Fairness-aware Strategic Design of Station-based Electric Car-Sharing Systems

Abstract

Electric car-sharing systems are pivotal for sustainable urban mobility, but their strategic design is complicated by operational constraints, particularly those arising from the charging needs of electric vehicles. The success of these systems hinges on integrating long-term investment decisions (such as station locations, charger capacities, and fleet size) with daily operational realities, including vehicle routing to serve user trip requests and battery management. While existing integrated models address this strategic-operational link, they have prioritized economic efficiency, overlooking the critical dimension of service equity.
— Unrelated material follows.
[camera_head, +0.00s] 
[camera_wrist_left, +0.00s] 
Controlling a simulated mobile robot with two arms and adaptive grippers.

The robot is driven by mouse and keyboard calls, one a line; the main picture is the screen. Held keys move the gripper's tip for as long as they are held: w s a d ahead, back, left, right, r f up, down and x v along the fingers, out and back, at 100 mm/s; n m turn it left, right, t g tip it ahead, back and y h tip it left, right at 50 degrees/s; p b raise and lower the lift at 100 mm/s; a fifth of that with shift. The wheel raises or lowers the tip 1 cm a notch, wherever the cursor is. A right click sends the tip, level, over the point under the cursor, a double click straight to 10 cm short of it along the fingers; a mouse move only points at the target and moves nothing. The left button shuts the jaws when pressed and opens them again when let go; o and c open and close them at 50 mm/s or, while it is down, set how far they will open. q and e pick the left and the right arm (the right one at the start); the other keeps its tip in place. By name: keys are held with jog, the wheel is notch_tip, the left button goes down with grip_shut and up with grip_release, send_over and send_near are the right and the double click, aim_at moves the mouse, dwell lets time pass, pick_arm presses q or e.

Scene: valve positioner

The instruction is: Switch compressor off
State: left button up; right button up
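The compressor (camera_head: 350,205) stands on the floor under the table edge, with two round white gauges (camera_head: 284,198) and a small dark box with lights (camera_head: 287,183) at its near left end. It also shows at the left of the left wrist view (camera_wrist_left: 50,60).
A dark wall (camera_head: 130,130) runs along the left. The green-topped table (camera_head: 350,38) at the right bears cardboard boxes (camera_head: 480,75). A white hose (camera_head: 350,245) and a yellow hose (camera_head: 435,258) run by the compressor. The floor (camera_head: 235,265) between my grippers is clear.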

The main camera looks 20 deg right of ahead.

This paper addresses this gap by making fairness a central design principle, operationalized through two distinct paradigms, namely, service-rate disparity and max-min fairness, measured explicitly via realized group service rates rather than static spatial accessibility. To capture demand heterogeneity, we adopt a multi-day representative-demand setting, and develop a bi-objective trajectory-based formulation that jointly optimizes revenue and service equity. We develop a solution framework in which a branch-and-price algorithm solves the single-objective variants of the models, embedded within an exact bi-objective procedure to generate the Pareto frontier and complemented by a diving-heuristic-based approach for obtaining high-quality frontier approximations for larger instances. Through extensive computational experiments, including a Vienna-based real-data case study, we provide key managerial insights into the fundamental trade-offs between revenue, equity, and system design, demonstrating that the proposed framework can serve as a useful decision-support tool for designing station-based electric car-sharing systems that are both economically viable and socially inclusive.